Danach übernahm der Zuger Fredy Egli das Präsidium. Der ehemalige Rohstoffhändler und Präsident des EVZ war der letzte Präsident, der innerhalb der Liga und der ganzen Eishockeyszene uneingeschränkte Unterstützung fand. All seine Nachfolger gerieten früher oder später in die Kritik. Der ZSC-CEO Peter Zahner sagte einmal, der gegenwärtige Präsident sei immer gerade der schlechteste in der Geschichte. Der Spruch war mehr oder weniger ironisch gemeint.
Vor Schärer standen bereits Rindlisbacher und Furrer in der Kritik
Doch mittlerweile würde ihn Zahner wohl unterschreiben. Als Verwaltungsrat will er sich nicht zu den Vorgängen bei Swiss Ice Hockey äussern. Die Frage aber stellt sich: Weshalb ist dieser Verband derart schwer führbar? René Stammbach führt Swiss Tennis seit bald zwanzig Jahren, Dominique Blanc steht seit 2019 an der Spitze des Schweizerischen Fussballverbands. Bei Swiss Ice Hockey wechseln die Präsidenten praktisch im Vierjahreszyklus. Vor Schärer traten bereits Michael Rindlisbacher und Marc Furrer jeweils von Kritik begleitet zurück.
Für Schärer liegt der Grund dafür in der Führung der Liga, die nicht von ihren Präsidenten, sondern von den CEO geleitet werde. Er sagt: «Ich bin nicht nur der Präsident der Liga oder ihrer Vereine, ich vertrete das ganze Schweizer Eishockey, das gut dastehen muss.» Er habe ein Jahr lang versucht, Lösungsansätze zu finden.
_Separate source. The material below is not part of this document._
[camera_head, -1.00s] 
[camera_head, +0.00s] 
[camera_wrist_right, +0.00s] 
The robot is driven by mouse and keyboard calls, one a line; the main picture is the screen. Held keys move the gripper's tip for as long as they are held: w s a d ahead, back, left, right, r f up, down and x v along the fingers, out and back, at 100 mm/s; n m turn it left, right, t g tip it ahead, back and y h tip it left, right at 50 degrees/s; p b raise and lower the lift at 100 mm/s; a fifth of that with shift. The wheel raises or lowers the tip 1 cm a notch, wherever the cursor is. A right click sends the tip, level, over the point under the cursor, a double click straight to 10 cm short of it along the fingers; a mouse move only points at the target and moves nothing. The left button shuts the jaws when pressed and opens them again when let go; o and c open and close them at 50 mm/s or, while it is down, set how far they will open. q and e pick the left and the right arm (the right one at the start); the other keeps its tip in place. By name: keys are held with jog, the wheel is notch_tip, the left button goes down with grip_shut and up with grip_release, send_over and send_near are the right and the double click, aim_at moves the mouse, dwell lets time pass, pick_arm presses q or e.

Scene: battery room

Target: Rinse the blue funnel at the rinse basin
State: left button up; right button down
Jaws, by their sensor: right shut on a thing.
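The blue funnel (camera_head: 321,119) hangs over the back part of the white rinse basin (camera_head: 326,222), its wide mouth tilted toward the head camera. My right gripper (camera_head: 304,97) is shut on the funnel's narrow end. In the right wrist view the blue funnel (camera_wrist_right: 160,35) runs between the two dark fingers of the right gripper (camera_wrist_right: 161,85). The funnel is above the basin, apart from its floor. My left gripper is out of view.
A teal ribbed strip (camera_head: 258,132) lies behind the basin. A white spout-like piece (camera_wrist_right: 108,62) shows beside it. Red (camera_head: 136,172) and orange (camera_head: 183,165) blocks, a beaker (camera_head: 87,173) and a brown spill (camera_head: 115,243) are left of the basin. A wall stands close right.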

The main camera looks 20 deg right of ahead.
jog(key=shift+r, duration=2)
«Auf der letzten Folie an der Konferenz habe ich diese Lösungsansätze den Präsidenten präsentiert. Ich funktioniere nach dem Prinzip ‹A: Ausgangslage, P: Problemstellung und L: Lösung›. Wo immer ich war, habe ich nach diesem Prinzip geführt.»
Der Graben, der seit der Abtrennung der National League vom Verband quer durch das Schweizer Eishockey verläuft und auch die Swiss League betrifft, ist tiefer als je zuvor. Schärer wird ihn trotz allen guten Vorsätzen kaum zuschütten können.